---------- MATERIAL PROVIDED ----------

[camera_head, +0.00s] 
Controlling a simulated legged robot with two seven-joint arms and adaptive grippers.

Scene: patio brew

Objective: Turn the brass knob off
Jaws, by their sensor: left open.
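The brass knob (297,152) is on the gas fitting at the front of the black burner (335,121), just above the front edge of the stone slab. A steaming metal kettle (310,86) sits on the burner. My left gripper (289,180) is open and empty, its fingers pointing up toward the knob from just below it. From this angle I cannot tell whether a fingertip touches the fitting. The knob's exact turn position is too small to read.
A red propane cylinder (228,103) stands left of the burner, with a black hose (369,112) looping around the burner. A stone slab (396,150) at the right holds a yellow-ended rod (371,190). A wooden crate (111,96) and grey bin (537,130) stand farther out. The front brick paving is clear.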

----------

# THE TASK
Would you reproduce the material above in full, exactly as given?

# REPLY TO THE EXERCISE
[camera_head, +0.00s] 
Controlling a simulated legged robot with two seven-joint arms and adaptive grippers.

Scene: patio brew

Objective: Turn the brass knob off
Jaws, by their sensor: left open.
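The brass knob (297,152) is on the gas fitting at the front of the black burner (335,121), just above the front edge of the stone slab. A steaming metal kettle (310,86) sits on the burner. My left gripper (289,180) is open and empty, its fingers pointing up toward the knob from just below it. From this angle I cannot tell whether a fingertip touches the fitting. The knob's exact turn position is too small to read.
A red propane cylinder (228,103) stands left of the burner, with a black hose (369,112) looping around the burner. A stone slab (396,150) at the right holds a yellow-ended rod (371,190). A wooden crate (111,96) and grey bin (537,130) stand farther out. The front brick paving is clear.

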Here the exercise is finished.